REQUIREMENTS =
Pictures aside, quote the whole listing exactly.

INFORMATION SUPPLIED =
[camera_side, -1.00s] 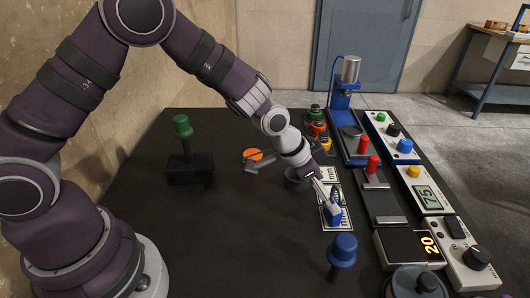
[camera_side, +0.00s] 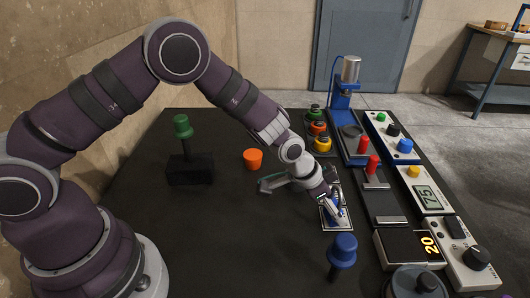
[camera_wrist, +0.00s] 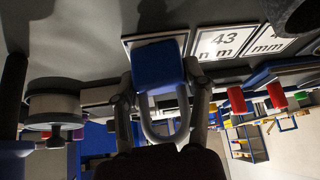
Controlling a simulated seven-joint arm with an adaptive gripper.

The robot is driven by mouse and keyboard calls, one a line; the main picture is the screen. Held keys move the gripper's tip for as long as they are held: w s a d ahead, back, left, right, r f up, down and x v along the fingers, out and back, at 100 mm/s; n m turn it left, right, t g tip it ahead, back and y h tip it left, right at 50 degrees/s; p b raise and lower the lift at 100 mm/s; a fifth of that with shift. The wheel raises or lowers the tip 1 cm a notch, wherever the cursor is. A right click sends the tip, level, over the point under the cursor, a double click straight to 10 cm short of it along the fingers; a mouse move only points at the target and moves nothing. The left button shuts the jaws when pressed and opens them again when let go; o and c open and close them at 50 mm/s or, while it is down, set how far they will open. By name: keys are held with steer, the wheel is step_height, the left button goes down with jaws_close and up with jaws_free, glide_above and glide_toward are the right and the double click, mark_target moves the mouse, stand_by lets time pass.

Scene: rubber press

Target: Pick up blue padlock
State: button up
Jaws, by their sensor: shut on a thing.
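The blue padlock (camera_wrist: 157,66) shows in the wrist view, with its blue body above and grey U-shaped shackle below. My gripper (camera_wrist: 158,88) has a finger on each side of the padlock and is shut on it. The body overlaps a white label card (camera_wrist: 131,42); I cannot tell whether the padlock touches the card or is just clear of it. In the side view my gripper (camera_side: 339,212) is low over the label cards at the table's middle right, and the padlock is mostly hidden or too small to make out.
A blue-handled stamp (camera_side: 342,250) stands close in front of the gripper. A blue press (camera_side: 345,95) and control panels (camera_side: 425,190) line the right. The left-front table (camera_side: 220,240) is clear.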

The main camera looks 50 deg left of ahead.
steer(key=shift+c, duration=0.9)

TASK RESULT =
[camera_side, -1.00s] 
[camera_side, +0.00s] 
[camera_wrist, +0.00s] 
Controlling a simulated seven-joint arm with an adaptive gripper.

The robot is driven by mouse and keyboard calls, one a line; the main picture is the screen. Held keys move the gripper's tip for as long as they are held: w s a d ahead, back, left, right, r f up, down and x v along the fingers, out and back, at 100 mm/s; n m turn it left, right, t g tip it ahead, back and y h tip it left, right at 50 degrees/s; p b raise and lower the lift at 100 mm/s; a fifth of that with shift. The wheel raises or lowers the tip 1 cm a notch, wherever the cursor is. A right click sends the tip, level, over the point under the cursor, a double click straight to 10 cm short of it along the fingers; a mouse move only points at the target and moves nothing. The left button shuts the jaws when pressed and opens them again when let go; o and c open and close them at 50 mm/s or, while it is down, set how far they will open. By name: keys are held with steer, the wheel is step_height, the left button goes down with jaws_close and up with jaws_free, glide_above and glide_toward are the right and the double click, mark_target moves the mouse, stand_by lets time pass.

Scene: rubber press

Target: Pick up blue padlock
State: button up
Jaws, by their sensor: shut on a thing.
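The blue padlock (camera_wrist: 157,66) shows in the wrist view, with its blue body above and grey U-shaped shackle below. My gripper (camera_wrist: 158,88) has a finger on each side of the padlock and is shut on it. The body overlaps a white label card (camera_wrist: 131,42); I cannot tell whether the padlock touches the card or is just clear of it. In the side view my gripper (camera_side: 339,212) is low over the label cards at the table's middle right, and the padlock is mostly hidden or too small to make out.
A blue-handled stamp (camera_side: 342,250) stands close in front of the gripper. A blue press (camera_side: 345,95) and control panels (camera_side: 425,190) line the right. The left-front table (camera_side: 220,240) is clear.

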The main camera looks 50 deg left of ahead.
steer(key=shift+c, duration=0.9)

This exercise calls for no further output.